══ Data shown ══

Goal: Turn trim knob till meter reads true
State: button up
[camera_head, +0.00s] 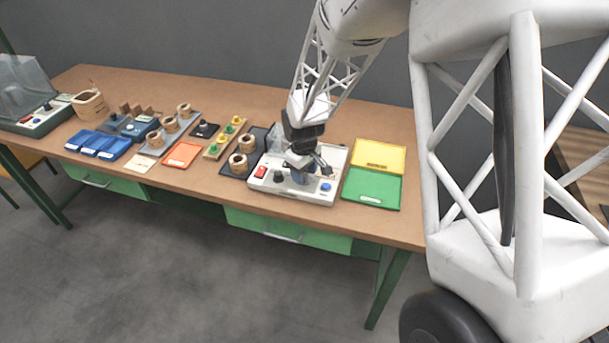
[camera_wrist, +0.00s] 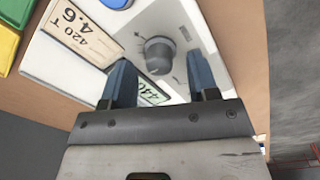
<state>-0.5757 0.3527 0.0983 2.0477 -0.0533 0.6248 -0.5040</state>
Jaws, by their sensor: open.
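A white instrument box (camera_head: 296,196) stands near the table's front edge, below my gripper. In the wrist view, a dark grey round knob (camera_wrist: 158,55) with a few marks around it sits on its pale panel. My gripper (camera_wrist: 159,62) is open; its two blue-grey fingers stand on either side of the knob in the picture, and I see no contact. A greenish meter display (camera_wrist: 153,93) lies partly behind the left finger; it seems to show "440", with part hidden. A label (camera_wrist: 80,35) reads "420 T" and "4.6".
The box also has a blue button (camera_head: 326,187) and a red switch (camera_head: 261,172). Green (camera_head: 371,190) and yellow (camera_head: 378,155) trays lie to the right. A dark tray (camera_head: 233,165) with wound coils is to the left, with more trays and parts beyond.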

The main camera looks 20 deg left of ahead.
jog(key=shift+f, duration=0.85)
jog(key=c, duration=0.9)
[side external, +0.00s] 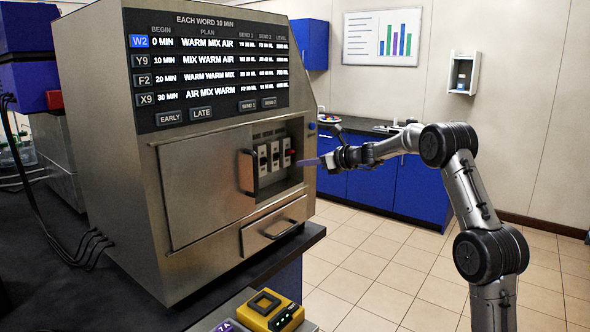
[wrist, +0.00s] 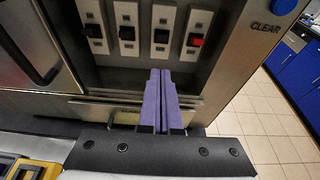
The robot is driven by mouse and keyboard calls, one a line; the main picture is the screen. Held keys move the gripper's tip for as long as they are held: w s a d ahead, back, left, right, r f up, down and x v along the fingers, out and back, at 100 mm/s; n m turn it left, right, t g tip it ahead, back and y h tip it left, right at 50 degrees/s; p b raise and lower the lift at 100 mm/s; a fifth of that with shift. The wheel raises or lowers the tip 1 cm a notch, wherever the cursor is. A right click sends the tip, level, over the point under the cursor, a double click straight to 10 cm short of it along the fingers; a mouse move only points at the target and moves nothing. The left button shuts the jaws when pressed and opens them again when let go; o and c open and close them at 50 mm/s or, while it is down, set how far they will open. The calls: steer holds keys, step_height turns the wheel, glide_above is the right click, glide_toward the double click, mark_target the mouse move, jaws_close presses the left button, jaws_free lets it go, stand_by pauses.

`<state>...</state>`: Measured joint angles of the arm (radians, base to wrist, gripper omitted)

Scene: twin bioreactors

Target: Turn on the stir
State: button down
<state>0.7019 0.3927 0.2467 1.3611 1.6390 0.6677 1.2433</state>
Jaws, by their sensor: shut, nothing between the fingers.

═══

Problem requirements:
Go through the data above and transcribe it in full, omitting any image.

Task solution:
Goal: Turn trim knob till meter reads true
State: button up
[camera_head, +0.00s] 
[camera_wrist, +0.00s] 
<state>-0.5757 0.3527 0.0983 2.0477 -0.0533 0.6248 -0.5040</state>
Jaws, by their sensor: open.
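A white instrument box (camera_head: 296,196) stands near the table's front edge, below my gripper. In the wrist view, a dark grey round knob (camera_wrist: 158,55) with a few marks around it sits on its pale panel. My gripper (camera_wrist: 159,62) is open; its two blue-grey fingers stand on either side of the knob in the picture, and I see no contact. A greenish meter display (camera_wrist: 153,93) lies partly behind the left finger; it seems to show "440", with part hidden. A label (camera_wrist: 80,35) reads "420 T" and "4.6".
The box also has a blue button (camera_head: 326,187) and a red switch (camera_head: 261,172). Green (camera_head: 371,190) and yellow (camera_head: 378,155) trays lie to the right. A dark tray (camera_head: 233,165) with wound coils is to the left, with more trays and parts beyond.

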The main camera looks 20 deg left of ahead.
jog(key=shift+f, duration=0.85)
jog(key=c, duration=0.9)
[side external, +0.00s] 
[wrist, +0.00s] 
The robot is driven by mouse and keyboard calls, one a line; the main picture is the screen. Held keys move the gripper's tip for as long as they are held: w s a d ahead, back, left, right, r f up, down and x v along the fingers, out and back, at 100 mm/s; n m turn it left, right, t g tip it ahead, back and y h tip it left, right at 50 degrees/s; p b raise and lower the lift at 100 mm/s; a fifth of that with shift. The wheel raises or lowers the tip 1 cm a notch, wherever the cursor is. A right click sends the tip, level, over the point under the cursor, a double click straight to 10 cm short of it along the fingers; a mouse move only points at the target and moves nothing. The left button shuts the jaws when pressed and opens them again when let go; o and c open and close them at 50 mm/s or, while it is down, set how far they will open. The calls: steer holds keys, step_height turns the wheel, glide_above is the right click, glide_toward the double click, mark_target the mouse move, jaws_close presses the left button, jaws_free lets it go, stand_by pauses.

`<state>...</state>`: Measured joint angles of the arm (radians, base to wrist, gripper omitted)

Scene: twin bioreactors

Target: Turn on the stir
State: button down
<state>0.7019 0.3927 0.2467 1.3611 1.6390 0.6677 1.2433</state>
Jaws, by their sensor: shut, nothing between the fingers.

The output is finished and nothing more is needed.